You Gotta Be Fuckin' Kidding Me
No, really, that guy IS the Senior Political Economy Reporter for the PuffHo.
From Ed Driscoll:
Hugh Hewitt — with an assist from history and the Socratic method — demolished the Huffington Post’s “Senior Political Economy Reporter” Zach Carter yesterday on his show. Or to put it more charitably, Carter embarrassed himself by not knowing some basic 20th century American history, such as: who is Alger Hiss, and Bill Clinton and Iraq in the 1990s:
Until colliding with Mr. Carter I had never thought to ask if a young journalist who presumed to comment on the war on terror if he or she had ever heard of A.Q. Khan. I assumed…well, there’s the rub.

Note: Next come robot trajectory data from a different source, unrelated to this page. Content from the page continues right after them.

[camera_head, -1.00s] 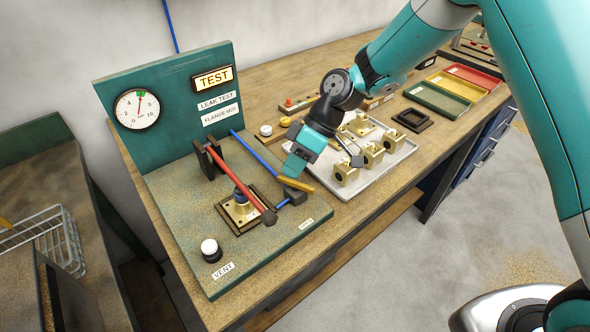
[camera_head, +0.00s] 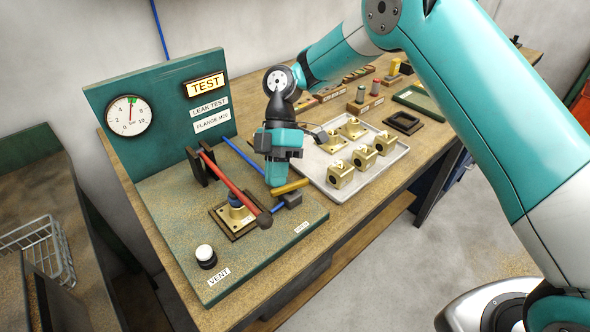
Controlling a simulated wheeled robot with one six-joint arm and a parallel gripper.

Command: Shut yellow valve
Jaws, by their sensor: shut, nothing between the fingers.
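The yellow valve handle (camera_head: 291,186) is a short bar on a dark valve body (camera_head: 290,199) at the right side of the green leak-test bench (camera_head: 182,208). Blue pipe runs to the valve body from both sides. My gripper (camera_head: 275,184) points down just behind and left of the yellow handle. It is shut and empty. Its tip overlaps the handle's left end in the picture; I cannot tell whether they touch.
A red clamp lever (camera_head: 230,178) lies over a brass block (camera_head: 240,215) left of my gripper. A white vent button (camera_head: 204,252) is at the front. A tray (camera_head: 333,192) of brass parts stands to the right. The gauge (camera_head: 128,115) needle points nearly straight up.

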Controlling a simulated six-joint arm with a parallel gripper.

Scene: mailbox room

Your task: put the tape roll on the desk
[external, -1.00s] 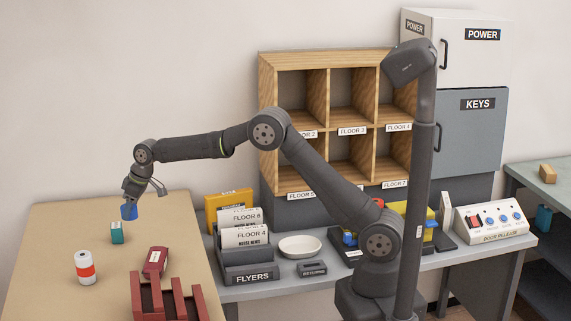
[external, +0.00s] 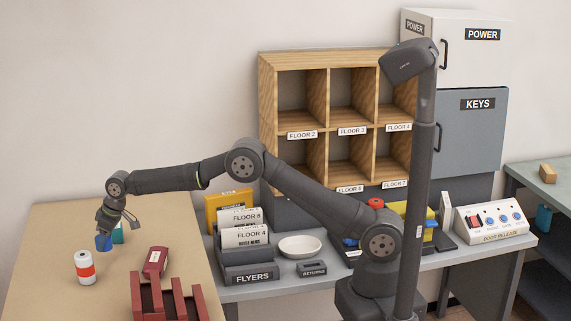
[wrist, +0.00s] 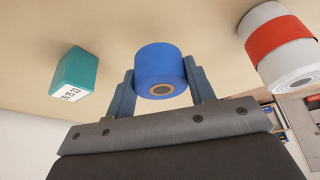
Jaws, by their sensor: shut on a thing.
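The blue tape roll (wrist: 160,70) is held between the two fingers of my gripper (wrist: 160,86) in the wrist view, with its brown core facing the camera. In the external view my gripper (external: 106,229) is shut on the tape roll (external: 103,243) over the left part of the tan desk (external: 45,225). The roll is close to the desk top; I cannot tell whether it touches.
A teal box (external: 119,234) stands just right of the roll. A white can with a red band (external: 84,267) stands in front of it. A dark red stapler-like object (external: 155,262) and a dark red rack (external: 167,300) are to the right. The desk's left side is clear.

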I always assume that young journalists would not dare opine on the war without a basic knowledge of the existential threat at its core, and the origins of that threat. Perhaps a college newspaper editorialist would do so, but not a “senior political economy reporter” for a major political outlet like HuffPo. I was wrong.
And that’s why I ask the questions I do. To expose the utter ignorance at the core of so much of the left. Not their rottenness. I often say their is a difference between “rotten” and “wrong,” and I believe that.

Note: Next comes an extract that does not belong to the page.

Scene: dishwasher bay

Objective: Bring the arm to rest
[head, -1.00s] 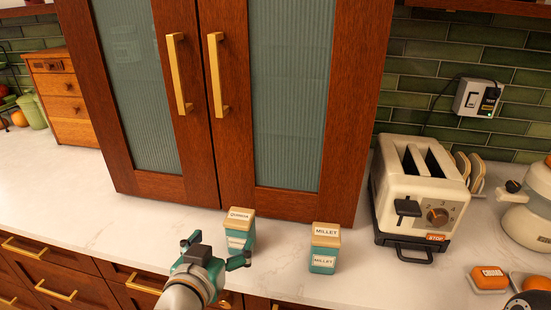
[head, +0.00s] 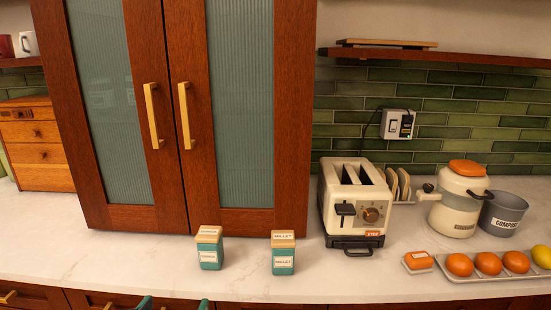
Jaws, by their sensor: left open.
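My left gripper (head: 174,304) shows only as two teal fingertips at the bottom edge of the head view. The tips are well apart, with nothing visible between them. They sit below and in front of the quinoa canister (head: 209,248), apart from it. The rest of the left arm is out of the picture. The quinoa canister and the millet canister (head: 283,252) stand upright on the counter, teal with tan lids. My right gripper is not in view.
The pale counter (head: 130,258) is clear left of the canisters. A wooden cabinet (head: 248,223) with closed doors stands behind them. To the right are a toaster (head: 345,197), a white jar with an orange lid (head: 457,205), a grey pot (head: 502,214) and a tray of oranges (head: 455,278).

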Some on the left are wild-eyed fanatics and awful people. But most of the lefties I engage with seem perfectly pleasant if also wildly ill-informed and, yes, lazy. It is hard work to read widely and broadly, and on both sides of the political aisle. Time consuming. Not very fun actually. But necessary. If you intend to be taken seriously. More importantly, if you intend the country to endure.
Most journalists go into the business because they are idealists of one sort or another and they love the whole “first draft of history” stuff. What journalists collectively do is crucial, because lousy reporting leads to lousy voting, the consequences we see now on full display across the globe.
Perhaps Mr. Carter and his friends think the world around them is all George W. Bush’s fault. After all, they were in high school when the towers fell, and junior high when Bill Clinton struck at the installations believed to house Saddam’s WMD.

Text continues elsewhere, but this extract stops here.